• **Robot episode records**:
......

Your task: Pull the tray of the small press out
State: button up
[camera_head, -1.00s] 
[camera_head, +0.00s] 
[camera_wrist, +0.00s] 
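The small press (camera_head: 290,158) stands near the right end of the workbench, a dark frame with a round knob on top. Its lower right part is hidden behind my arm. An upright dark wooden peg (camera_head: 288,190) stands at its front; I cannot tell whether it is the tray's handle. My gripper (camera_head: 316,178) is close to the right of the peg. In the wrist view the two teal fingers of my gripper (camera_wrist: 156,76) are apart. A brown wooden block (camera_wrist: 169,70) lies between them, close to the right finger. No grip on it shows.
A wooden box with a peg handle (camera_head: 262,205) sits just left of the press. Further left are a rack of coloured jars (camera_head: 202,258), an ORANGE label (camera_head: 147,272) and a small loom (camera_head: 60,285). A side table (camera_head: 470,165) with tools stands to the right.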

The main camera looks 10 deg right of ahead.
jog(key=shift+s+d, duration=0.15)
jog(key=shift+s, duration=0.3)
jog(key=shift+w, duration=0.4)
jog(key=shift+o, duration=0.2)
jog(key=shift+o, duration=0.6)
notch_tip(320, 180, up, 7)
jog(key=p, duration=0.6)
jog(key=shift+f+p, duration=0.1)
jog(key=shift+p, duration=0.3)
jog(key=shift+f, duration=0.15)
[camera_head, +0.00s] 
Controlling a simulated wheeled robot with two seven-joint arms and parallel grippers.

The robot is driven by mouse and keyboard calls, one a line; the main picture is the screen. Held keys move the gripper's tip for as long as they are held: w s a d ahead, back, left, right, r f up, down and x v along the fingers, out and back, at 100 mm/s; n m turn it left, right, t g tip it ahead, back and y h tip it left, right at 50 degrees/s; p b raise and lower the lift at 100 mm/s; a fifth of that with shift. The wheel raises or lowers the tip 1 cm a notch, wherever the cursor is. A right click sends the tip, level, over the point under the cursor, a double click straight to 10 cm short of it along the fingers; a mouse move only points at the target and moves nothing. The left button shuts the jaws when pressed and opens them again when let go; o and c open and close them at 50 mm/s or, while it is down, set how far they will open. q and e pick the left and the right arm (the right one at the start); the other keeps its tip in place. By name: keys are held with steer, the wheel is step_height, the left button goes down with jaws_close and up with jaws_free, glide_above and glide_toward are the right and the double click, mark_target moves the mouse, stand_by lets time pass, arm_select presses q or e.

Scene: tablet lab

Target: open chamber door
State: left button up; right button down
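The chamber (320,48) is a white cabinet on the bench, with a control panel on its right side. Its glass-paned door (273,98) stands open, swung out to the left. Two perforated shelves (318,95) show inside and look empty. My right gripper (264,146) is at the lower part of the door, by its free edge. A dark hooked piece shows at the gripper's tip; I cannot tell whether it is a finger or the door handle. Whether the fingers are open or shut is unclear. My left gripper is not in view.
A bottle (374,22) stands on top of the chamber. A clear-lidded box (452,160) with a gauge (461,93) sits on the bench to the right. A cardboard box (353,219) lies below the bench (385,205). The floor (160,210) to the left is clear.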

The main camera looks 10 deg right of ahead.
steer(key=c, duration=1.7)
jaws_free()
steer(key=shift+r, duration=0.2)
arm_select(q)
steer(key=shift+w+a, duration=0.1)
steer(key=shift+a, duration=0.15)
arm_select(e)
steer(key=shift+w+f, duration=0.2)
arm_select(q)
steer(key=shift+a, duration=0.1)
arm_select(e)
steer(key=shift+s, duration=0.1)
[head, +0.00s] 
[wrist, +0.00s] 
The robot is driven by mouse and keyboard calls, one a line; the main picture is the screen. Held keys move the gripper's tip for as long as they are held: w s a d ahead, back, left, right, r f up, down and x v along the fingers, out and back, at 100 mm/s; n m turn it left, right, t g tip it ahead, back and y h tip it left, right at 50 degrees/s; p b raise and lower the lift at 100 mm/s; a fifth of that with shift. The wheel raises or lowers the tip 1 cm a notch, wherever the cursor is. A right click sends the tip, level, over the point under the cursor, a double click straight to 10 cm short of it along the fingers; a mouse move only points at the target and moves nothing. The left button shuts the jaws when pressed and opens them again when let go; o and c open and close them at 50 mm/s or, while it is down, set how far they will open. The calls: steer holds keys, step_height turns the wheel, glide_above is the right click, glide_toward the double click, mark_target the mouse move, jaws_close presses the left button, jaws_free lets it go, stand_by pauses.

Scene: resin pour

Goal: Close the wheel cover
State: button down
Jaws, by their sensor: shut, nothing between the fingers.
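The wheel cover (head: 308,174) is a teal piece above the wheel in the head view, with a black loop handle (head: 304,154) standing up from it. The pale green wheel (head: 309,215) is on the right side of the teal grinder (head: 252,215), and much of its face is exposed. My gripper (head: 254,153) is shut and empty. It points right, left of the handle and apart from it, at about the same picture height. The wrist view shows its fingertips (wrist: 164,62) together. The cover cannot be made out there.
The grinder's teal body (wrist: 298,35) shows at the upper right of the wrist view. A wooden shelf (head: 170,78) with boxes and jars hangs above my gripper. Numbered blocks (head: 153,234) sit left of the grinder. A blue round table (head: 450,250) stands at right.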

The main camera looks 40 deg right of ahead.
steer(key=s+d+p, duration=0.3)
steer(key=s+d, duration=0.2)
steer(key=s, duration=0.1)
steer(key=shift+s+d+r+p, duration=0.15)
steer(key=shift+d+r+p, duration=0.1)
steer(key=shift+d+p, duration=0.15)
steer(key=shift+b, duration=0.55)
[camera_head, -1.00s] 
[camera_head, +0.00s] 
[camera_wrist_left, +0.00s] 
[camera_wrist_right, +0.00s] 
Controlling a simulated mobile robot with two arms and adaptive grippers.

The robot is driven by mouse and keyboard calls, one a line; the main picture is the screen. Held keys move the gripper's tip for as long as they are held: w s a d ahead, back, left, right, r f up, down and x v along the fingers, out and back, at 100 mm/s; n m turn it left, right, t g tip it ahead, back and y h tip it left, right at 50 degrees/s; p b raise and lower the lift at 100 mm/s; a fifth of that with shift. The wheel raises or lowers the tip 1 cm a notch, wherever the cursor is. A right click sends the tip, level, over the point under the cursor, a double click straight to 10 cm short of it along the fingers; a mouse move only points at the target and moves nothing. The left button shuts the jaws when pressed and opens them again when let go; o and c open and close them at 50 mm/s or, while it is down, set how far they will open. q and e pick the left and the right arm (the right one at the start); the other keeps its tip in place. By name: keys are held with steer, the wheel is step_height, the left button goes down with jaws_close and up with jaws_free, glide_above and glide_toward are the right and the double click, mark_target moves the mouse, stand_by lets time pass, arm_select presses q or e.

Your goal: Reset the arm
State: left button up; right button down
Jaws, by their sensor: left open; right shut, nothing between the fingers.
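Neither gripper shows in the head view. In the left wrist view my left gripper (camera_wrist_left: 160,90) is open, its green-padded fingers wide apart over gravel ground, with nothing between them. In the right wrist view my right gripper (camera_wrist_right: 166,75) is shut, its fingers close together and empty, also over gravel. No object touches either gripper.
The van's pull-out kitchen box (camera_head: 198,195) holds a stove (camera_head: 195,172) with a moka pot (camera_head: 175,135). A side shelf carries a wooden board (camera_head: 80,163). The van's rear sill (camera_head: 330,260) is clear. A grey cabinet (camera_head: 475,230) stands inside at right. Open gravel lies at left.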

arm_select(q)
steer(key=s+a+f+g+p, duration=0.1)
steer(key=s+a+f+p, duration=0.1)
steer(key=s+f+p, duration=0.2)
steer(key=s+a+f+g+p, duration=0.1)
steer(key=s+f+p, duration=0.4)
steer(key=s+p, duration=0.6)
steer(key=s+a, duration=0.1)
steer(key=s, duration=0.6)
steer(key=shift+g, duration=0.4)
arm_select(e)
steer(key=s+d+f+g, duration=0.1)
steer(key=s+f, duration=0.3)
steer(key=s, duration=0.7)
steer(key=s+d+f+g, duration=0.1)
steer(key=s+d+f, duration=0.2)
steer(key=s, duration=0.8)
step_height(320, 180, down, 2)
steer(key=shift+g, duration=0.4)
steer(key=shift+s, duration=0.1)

......

• **WHAT IS REQUIRED**: Copy exactly the lines from the line with "Target: open chamber door" up to and including the line with "[wrist, +0.00s]", and no other lines.

• **RESULT OF THE EXERCISE**:
Target: open chamber door
State: left button up; right button down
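The chamber (320,48) is a white cabinet on the bench, with a control panel on its right side. Its glass-paned door (273,98) stands open, swung out to the left. Two perforated shelves (318,95) show inside and look empty. My right gripper (264,146) is at the lower part of the door, by its free edge. A dark hooked piece shows at the gripper's tip; I cannot tell whether it is a finger or the door handle. Whether the fingers are open or shut is unclear. My left gripper is not in view.
A bottle (374,22) stands on top of the chamber. A clear-lidded box (452,160) with a gauge (461,93) sits on the bench to the right. A cardboard box (353,219) lies below the bench (385,205). The floor (160,210) to the left is clear.

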The main camera looks 10 deg right of ahead.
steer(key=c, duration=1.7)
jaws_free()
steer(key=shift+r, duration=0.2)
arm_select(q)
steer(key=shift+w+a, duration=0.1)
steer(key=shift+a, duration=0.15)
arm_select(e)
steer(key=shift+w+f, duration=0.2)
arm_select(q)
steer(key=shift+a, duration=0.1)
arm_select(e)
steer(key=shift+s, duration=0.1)
[head, +0.00s] 
[wrist, +0.00s] 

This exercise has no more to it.